Omotola's Bombshell: I Don’t Believe In Gender Equality

Award-winning actress and one of the TIME 100 most influential persons, Omotola Jalade Ekeinde and her husband share their love story in a frank interview with Punch. Below is a brief excerpt:

What was the initial attraction?
Matthew: She was beautiful, fresh and untouched. I decided to start with someone who hadn’t seen the world yet.


When did you propose to her?
Matthew: We didn’t court. I met her when she was 16 and I was 26. We got married when she was 18. She clocked 36 recently. We were family friends and I met her through my elder sister. She used to come around the house and when she turned 18, I decided she was ripe. I told her I would marry her and she didn’t believe. I went to tell her late mother, who said I should wait till after four years because Tola had just gained admission to the university then. I told the mother that I couldn’t wait because I didn’t trust the guys in the university.

How can a woman have a successful marriage?
Omotola: I don’t believe in gender equality. I do not believe that God made man and woman to be equal in any way. I believe that in every organised institution, there is always a head and an assistant. It doesn’t mean that one should take the other for granted, or disrespect the other. I believe the husband is the head of the home and the wife is an assistant...

My husband is a pilot, I have flown with him several times and I understood that there is a captain and a co-pilot. They are both responsible for the passengers’ lives. But when there is a final decision to make, it is up to the captain to make it. He is more experienced and the one with the responsibility. But any mature captain will not ignore his co-pilot because the co-pilot is not a cabin attendant. He is there for a reason. It just depends on how you understand and play your roles.

I believe women should understand this. When a woman starts a struggle for power tussle with him, it tends to cause friction in the home. The woman should give the man the respect as the head of the home and also prove herself as a worthy co-pilot. He needs to see you as a reliable co-pilot. Sometimes, he may not be the one running the house day-to-day, you are the one to take decisions but you have to do it in such a manner that he is comfortable enough to see you as someone he can rely on. When you have a proud and egocentric husband, hand him over to God. If you feel like your life is being threatened, or that of your children, get yourself out of that situation. You owe your children that. Try separation for a while, but before that, you must have tried other things. I do not believe that people should throw in the towel in their marriage at every flimsy excuse. You must have been a diligent wife and tried prayers and intervention. If all those fail, then you can remove yourself from that situation. Also, couples should be friends and communicate. What we call love sometimes fizzles out. True love comes from friendship. When you don’t feel those initial sparks, friendship is what keeps you together, until when the spark comes again.


How do you feel when she plays romantic roles in movies?
Matthew: They are all make-believe. They are not real and most of her movies are pecks and not kisses. I told her not to cross that boundary.

What are the secrets of your successful marriage?
Matthew: It is God’s grace. We are disciplined and prayerful.

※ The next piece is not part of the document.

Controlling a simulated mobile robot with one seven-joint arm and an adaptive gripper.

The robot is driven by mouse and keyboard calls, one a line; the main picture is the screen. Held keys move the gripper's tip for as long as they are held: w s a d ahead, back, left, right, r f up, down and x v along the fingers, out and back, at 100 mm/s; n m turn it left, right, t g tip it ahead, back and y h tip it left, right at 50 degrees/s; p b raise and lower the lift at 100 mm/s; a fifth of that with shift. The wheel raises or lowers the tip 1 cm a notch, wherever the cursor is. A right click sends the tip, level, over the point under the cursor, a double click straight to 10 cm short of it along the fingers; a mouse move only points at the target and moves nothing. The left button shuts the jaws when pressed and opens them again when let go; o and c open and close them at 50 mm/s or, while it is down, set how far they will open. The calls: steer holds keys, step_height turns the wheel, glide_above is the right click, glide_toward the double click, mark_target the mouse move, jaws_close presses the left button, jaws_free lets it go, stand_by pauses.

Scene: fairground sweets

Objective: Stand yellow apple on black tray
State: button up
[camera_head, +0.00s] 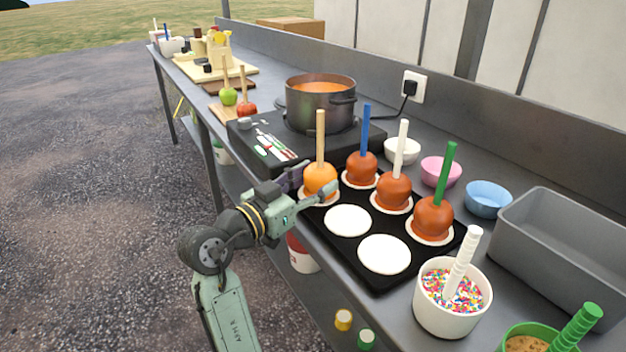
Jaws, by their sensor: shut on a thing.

Omotola: It has to be God. There is no other strategy. One person can be perfect and the second person can be nasty. On our part, I’d say also that we don’t look at the relationship as something we can walk away from. We look at it as a life commitment. When you parents upset you, you cannot divorce them. Even the bible says you will leave your father and your mother and cleave to your spouse. Luckily, he doesn’t drink or smoke or abuse me. I don’t have any major thing to complain about, and I hope it is the same thing for him.

Do you quarrel?
Matthew: Yes we do. A lot. She is very argumentative. She always wants to be right. You can never win an argument with her. But she is the first to apologise.

Omotola: When there is a quarrel, I usually apologise first. He doesn’t say sorry. Overtime, I have come to realise that it is an ego problem. Even when he knows he is wrong, he will rather do every other thing or buy things for me than say, ‘I’m sorry.’ Fortunately, the ‘sorrys’ are not too many. He is very responsible and more hardworking than me. By God’s grace, we have been able to understand our routine.

Do you still have time to cook?
Omotola: I cook all the time. I love to cook. I don’t go to the market but I do the cooking.

You go to the market for her?
Matthew: Yes and I don’t feel bad doing it. I am not just doing it for her; I do it for the family. I enjoy it a lot and I have been doing it since we got married.

What pet names do you call each other?
Matthew: I call her Omosexy.
Omotola: I call him Honey Boy

Do you see this love lasting forever?
Omotola: Yes, though I’m not playing God, I believe our love shall be forever.